• **What is needed**: Select from the data all lines with the word "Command".

(Robot episode rows)
—————

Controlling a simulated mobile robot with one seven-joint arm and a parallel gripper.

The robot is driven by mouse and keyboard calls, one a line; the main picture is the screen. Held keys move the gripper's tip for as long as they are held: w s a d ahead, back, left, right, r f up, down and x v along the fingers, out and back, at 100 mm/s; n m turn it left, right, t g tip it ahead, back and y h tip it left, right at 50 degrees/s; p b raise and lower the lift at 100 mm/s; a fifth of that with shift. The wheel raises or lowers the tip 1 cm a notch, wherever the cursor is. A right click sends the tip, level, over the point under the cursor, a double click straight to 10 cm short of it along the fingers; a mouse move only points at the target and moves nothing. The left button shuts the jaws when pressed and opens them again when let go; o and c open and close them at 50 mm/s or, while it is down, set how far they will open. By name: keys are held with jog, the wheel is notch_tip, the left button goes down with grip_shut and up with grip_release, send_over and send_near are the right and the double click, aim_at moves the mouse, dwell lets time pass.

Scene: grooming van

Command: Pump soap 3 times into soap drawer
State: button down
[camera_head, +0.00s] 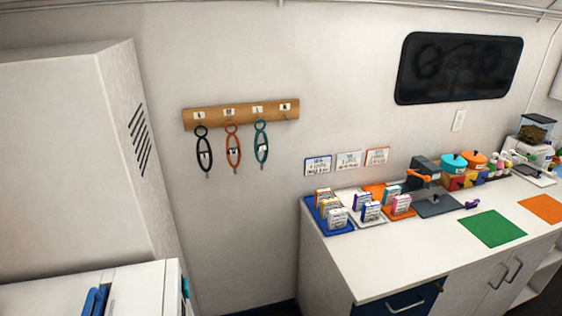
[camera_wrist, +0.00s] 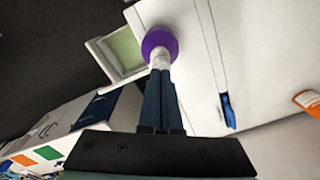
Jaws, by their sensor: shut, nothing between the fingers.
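In the wrist view, my gripper (camera_wrist: 160,76) is shut, with its dark blue fingers together. Just beyond the fingertips is a white pump top (camera_wrist: 160,61) on a round purple body (camera_wrist: 160,42), which looks like the soap dispenser. The fingertips overlap the pump top in the picture; I cannot tell whether they touch it. An open white drawer with a pale green inside (camera_wrist: 125,47) juts from the white machine, just left of the purple body. The dispenser's lower part is hidden. My gripper, the dispenser and the drawer do not show in the head view.
A white machine (camera_wrist: 200,70) has a blue handle (camera_wrist: 228,110); an orange-and-white container (camera_wrist: 307,100) is at the right. In the head view, a counter (camera_head: 385,260) holds small boxes and coloured mats. Leashes (camera_head: 233,148) hang from a wall rack. Dark floor lies beyond the drawer.

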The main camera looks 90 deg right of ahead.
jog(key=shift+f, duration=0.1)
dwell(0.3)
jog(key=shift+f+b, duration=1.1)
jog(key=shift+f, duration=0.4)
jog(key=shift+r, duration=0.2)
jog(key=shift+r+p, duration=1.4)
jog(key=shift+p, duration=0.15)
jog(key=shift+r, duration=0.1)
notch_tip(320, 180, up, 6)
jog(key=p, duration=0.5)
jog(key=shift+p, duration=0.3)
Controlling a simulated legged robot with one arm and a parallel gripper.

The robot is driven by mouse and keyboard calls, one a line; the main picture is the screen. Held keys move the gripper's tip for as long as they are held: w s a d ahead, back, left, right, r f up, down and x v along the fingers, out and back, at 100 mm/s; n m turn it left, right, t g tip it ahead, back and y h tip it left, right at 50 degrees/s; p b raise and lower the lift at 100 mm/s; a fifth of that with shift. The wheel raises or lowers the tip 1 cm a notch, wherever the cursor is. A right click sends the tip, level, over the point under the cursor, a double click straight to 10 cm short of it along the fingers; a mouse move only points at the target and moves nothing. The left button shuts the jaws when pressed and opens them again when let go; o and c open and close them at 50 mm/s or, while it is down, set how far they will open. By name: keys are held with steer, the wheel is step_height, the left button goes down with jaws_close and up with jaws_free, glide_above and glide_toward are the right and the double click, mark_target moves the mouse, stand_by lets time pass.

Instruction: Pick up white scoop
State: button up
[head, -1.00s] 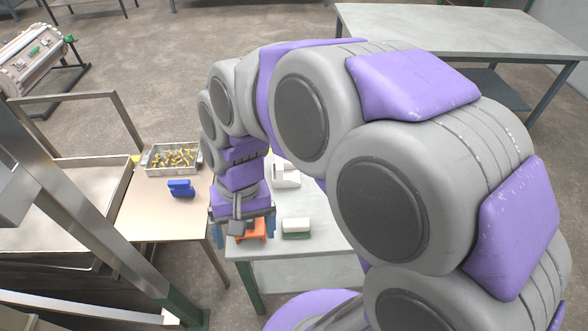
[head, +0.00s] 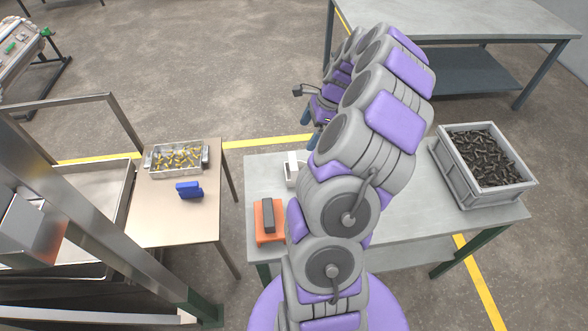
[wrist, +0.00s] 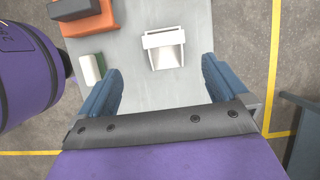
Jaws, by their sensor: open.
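The white scoop (head: 291,171) rests on the grey table, partly hidden behind my arm in the head view. In the wrist view, the scoop (wrist: 165,48) lies with its open pan facing up, beyond the fingertips and roughly centred between them. My gripper (head: 309,128) is raised beyond the scoop in the head view. In the wrist view, my gripper (wrist: 162,73) has its two blue fingers wide apart with nothing between them. The scoop is not touched.
An orange block (head: 262,232) with a dark piece on top (head: 268,215) is on the grey table (head: 410,222). A green-and-white brush-like item (wrist: 92,68) lies near the left finger. A grey crate (head: 460,182) of dark parts stands right. A blue item (head: 189,190) lies on the left table.

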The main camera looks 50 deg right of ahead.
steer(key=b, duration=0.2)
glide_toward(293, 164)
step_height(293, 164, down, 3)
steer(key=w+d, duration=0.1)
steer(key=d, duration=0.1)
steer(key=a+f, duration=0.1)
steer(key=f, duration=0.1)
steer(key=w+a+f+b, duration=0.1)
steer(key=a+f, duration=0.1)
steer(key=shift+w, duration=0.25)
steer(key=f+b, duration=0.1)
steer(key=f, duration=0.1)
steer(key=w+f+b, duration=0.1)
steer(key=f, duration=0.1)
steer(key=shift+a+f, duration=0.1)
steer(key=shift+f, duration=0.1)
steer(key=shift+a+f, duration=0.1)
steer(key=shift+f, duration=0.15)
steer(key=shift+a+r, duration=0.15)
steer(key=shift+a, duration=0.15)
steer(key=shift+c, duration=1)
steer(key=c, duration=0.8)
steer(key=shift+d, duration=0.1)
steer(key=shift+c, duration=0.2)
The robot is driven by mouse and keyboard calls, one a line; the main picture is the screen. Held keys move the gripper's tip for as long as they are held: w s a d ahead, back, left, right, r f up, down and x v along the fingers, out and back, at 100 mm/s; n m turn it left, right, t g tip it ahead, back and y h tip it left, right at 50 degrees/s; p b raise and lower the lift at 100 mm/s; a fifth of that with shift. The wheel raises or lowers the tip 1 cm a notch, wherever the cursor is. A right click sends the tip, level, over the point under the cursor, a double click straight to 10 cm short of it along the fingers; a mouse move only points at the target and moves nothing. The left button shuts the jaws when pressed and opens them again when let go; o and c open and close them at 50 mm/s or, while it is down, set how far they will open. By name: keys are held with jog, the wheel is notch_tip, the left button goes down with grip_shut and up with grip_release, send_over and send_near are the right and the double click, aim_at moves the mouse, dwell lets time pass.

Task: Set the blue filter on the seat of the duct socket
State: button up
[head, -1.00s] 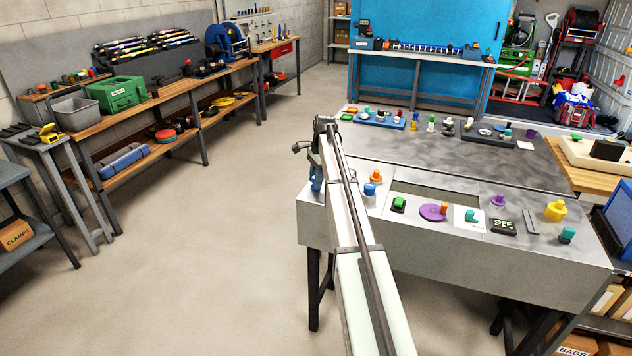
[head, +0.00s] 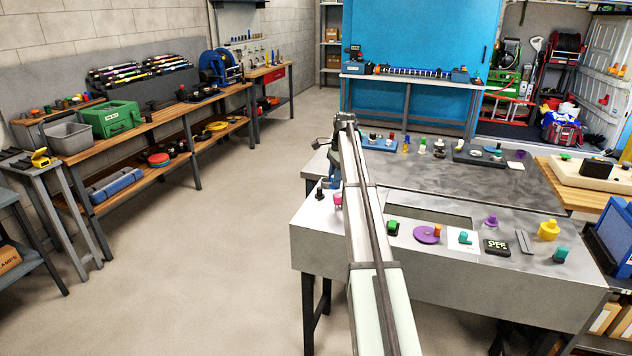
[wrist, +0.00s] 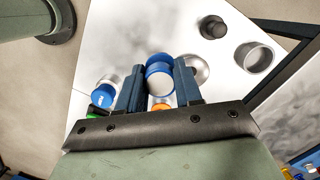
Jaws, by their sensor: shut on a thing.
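In the wrist view my gripper (wrist: 158,88) is shut on the blue filter (wrist: 158,80), a short blue cylinder with a pale grey-white end. It lies between the two dark blue fingers. A hollow grey cup-like ring (wrist: 253,57) stands on the pale bench top to the right of the fingers; it may be the duct socket, but I cannot tell for sure. A seat inside it cannot be made out. In the head view my arm hides the held filter, and the gripper is largely hidden too.
A silver rounded piece (wrist: 198,69) lies just right of the filter. A dark round piece (wrist: 212,27) is beyond it. A blue round piece with a white top (wrist: 104,94) is left of the fingers.

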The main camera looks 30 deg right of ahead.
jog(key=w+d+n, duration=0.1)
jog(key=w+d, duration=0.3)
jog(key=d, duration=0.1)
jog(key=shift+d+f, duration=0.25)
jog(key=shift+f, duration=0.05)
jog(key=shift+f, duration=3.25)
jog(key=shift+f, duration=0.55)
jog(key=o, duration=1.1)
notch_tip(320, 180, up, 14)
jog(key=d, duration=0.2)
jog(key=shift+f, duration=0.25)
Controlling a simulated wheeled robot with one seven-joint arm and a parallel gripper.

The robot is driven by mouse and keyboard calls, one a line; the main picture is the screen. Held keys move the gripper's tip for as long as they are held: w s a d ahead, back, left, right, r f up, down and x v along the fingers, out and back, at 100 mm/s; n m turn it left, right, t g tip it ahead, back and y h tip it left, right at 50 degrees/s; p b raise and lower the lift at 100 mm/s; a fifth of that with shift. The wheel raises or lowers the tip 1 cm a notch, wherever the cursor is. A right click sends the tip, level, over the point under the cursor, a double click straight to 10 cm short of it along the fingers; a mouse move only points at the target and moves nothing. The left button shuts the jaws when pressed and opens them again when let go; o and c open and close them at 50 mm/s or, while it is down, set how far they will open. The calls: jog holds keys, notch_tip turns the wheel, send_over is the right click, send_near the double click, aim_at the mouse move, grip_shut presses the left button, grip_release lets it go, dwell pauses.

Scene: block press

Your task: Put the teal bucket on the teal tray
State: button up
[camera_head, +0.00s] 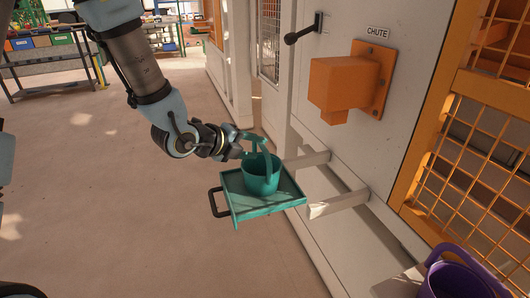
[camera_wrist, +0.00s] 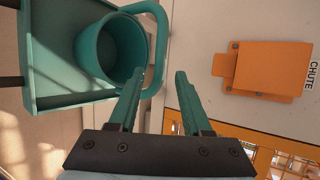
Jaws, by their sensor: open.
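The teal bucket (camera_head: 259,180) stands upright on the teal tray (camera_head: 236,206), inside its rim. Its handle stands up above it in the head view. In the wrist view the bucket (camera_wrist: 102,55) shows from above in the tray (camera_wrist: 32,60), with its handle (camera_wrist: 161,45) at its right side. My gripper (camera_wrist: 154,78) is open, with its two teal fingers apart and nothing held between them. In the head view my gripper (camera_head: 248,146) is beside the upper handle; whether it touches the handle I cannot tell.
Two pale beams (camera_head: 340,204) stick out from the wall by the tray. An orange chute (camera_head: 341,84) and a black lever (camera_head: 303,30) are on the wall. A purple bucket (camera_head: 462,280) is at lower right.

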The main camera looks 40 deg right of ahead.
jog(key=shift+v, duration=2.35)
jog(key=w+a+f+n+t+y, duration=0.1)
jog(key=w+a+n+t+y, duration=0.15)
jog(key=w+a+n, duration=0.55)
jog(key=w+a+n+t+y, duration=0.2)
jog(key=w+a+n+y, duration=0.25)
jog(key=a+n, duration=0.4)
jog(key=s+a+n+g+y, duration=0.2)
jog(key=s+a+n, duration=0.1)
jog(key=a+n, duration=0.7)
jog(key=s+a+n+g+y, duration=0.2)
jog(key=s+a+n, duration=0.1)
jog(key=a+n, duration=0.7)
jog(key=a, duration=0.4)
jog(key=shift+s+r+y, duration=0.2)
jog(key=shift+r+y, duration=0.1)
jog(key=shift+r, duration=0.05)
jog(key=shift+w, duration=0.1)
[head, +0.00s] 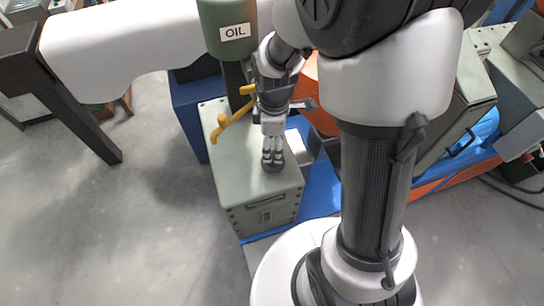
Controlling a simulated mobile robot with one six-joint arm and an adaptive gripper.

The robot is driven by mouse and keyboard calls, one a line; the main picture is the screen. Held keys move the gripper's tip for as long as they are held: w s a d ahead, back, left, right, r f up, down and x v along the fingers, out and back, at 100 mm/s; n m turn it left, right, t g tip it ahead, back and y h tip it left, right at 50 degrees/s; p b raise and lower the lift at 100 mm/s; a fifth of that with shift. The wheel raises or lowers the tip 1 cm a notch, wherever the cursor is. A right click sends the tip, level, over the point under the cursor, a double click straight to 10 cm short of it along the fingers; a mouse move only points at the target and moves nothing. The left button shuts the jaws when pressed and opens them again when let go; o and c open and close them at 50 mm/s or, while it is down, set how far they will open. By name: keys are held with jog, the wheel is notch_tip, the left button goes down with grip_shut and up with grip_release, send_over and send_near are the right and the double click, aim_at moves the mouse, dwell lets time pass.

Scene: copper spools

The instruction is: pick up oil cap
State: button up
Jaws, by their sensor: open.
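A green cylinder with a white OIL label (235,31) stands above a pale green metal box (235,175). My gripper (273,158) points down at the top of this box, near its front right edge. The fingers are open, with little space showing between them. A small dark round shape (272,168) sits at the fingertips on the box top. It may be the oil cap, but it is too small and too covered by the fingers to tell. I cannot tell whether the fingers touch it.
A yellow bent handle (232,121) rises from the box just left of my gripper. Orange and blue machinery stands to the right. The grey floor (120,230) at left is clear.

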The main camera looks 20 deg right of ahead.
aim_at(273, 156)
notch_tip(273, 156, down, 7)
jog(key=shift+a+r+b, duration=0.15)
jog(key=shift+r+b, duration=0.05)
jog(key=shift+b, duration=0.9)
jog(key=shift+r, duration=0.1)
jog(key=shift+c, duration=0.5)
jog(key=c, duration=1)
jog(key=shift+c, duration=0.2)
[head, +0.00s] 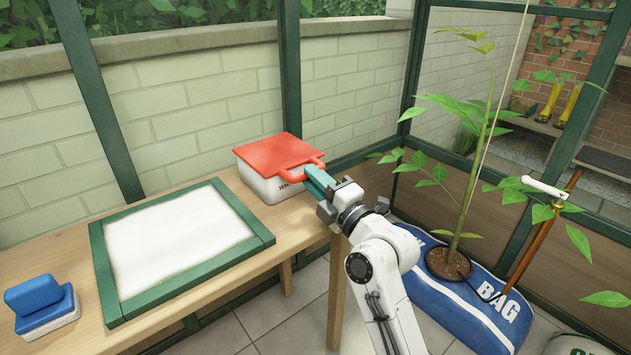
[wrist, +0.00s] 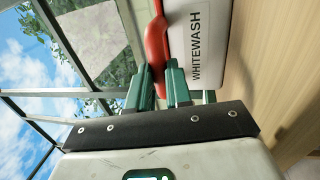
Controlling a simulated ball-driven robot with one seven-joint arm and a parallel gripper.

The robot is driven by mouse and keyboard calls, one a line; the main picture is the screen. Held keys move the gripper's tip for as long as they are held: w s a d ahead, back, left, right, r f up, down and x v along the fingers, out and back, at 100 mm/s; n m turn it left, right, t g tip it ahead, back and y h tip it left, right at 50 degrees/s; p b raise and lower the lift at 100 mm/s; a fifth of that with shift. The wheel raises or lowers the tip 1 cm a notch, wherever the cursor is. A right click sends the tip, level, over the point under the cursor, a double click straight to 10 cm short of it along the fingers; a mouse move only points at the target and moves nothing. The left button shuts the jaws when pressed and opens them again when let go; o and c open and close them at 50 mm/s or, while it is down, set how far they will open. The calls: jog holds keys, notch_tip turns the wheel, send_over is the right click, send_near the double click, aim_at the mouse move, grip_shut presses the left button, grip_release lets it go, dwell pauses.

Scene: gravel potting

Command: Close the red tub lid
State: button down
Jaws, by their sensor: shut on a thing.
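The white tub (head: 266,186) stands at the right end of the wooden table, and its label reads WHITEWASH in the wrist view (wrist: 208,45). Its red lid (head: 277,152) lies over the top; I cannot tell whether it is fully seated. A red loop handle (head: 292,176) sticks out at the lid's near right side. My gripper (head: 312,176) reaches in from the right with its green fingers shut on this handle. In the wrist view, the red handle (wrist: 156,42) runs between the two green fingers (wrist: 160,88), beside the tub's wall.
A green-framed white panel (head: 262,239) lies on the table (head: 70,231) left of the tub. A blue-and-white block (head: 42,305) sits at the far left. Green window posts rise behind the tub.

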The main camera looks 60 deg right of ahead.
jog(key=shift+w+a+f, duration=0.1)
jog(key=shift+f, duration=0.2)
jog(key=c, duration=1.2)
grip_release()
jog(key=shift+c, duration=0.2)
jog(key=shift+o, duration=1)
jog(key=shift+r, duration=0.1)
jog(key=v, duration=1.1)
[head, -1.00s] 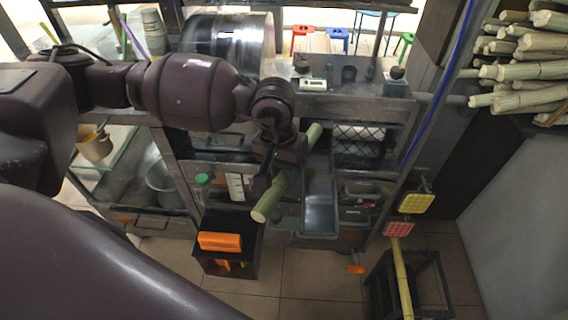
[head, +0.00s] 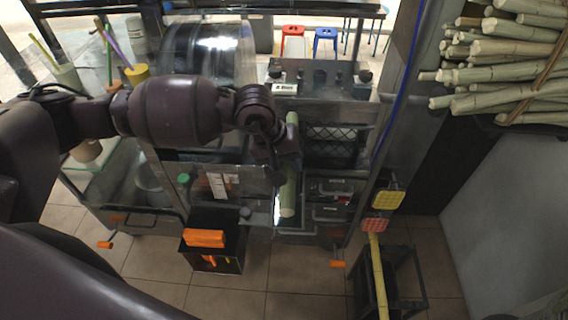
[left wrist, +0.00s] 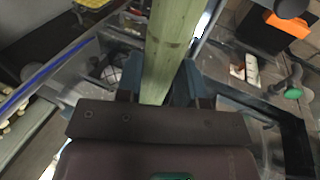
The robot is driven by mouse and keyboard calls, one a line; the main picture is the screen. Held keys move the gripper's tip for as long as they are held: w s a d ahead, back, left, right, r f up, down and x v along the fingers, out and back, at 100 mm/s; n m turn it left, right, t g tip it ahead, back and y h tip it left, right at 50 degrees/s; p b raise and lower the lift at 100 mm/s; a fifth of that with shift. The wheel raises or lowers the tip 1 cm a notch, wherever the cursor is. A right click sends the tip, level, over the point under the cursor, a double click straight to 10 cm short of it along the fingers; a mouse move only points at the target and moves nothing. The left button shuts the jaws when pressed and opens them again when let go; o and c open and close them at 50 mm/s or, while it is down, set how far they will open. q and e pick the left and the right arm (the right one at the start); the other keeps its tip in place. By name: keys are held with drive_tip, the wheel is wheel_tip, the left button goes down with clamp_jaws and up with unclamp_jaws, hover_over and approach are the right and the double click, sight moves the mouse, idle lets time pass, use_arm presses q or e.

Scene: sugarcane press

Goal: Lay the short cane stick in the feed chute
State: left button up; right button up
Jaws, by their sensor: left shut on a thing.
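The short cane stick (head: 288,197) is pale green and points lengthwise toward me in the head view, its near cut end low. My left gripper (head: 284,165) is shut on it around its middle part. In the left wrist view the stick (left wrist: 170,45) runs up between the two fingers (left wrist: 158,90). The feed chute (head: 290,224) is a grey metal trough on the press front. The stick is in line with it and covers most of it from above. I cannot tell whether the stick touches the chute floor. My right gripper is not in view.
A mesh guard (head: 333,140) stands right of the stick. A black box with an orange item (head: 205,238) is on the floor. A cane bundle (head: 510,65) is at upper right. Open floor lies in front.

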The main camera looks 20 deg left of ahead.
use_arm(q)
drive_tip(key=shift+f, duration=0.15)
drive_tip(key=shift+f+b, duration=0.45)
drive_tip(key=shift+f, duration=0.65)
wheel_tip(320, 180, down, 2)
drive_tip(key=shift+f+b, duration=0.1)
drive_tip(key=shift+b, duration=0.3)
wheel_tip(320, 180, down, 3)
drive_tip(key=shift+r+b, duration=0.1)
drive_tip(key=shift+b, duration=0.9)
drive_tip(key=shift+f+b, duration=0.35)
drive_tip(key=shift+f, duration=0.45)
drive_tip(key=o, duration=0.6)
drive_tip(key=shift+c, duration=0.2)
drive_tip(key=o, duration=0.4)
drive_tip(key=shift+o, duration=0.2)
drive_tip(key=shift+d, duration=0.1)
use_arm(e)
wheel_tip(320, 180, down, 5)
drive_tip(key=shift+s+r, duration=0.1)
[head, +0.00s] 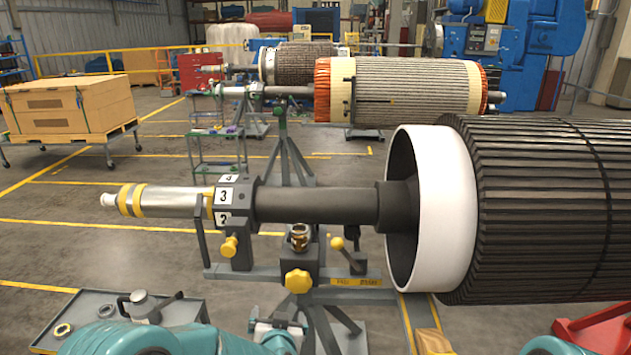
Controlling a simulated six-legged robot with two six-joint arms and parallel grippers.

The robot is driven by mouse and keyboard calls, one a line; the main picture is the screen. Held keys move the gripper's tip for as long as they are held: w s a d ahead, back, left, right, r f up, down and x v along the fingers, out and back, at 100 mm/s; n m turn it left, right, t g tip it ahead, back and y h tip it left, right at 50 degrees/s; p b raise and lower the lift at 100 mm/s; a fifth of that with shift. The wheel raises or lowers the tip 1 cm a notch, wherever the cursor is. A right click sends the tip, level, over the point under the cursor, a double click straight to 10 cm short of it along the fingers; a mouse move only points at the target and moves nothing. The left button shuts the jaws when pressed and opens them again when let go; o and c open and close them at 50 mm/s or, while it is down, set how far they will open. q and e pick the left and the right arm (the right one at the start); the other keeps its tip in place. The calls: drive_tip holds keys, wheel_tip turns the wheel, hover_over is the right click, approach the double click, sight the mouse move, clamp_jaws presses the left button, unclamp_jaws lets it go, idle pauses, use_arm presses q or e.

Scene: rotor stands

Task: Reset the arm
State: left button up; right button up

—————

• **Output of the task**:
Command: Pump soap 3 times into soap drawer
Command: Close the red tub lid

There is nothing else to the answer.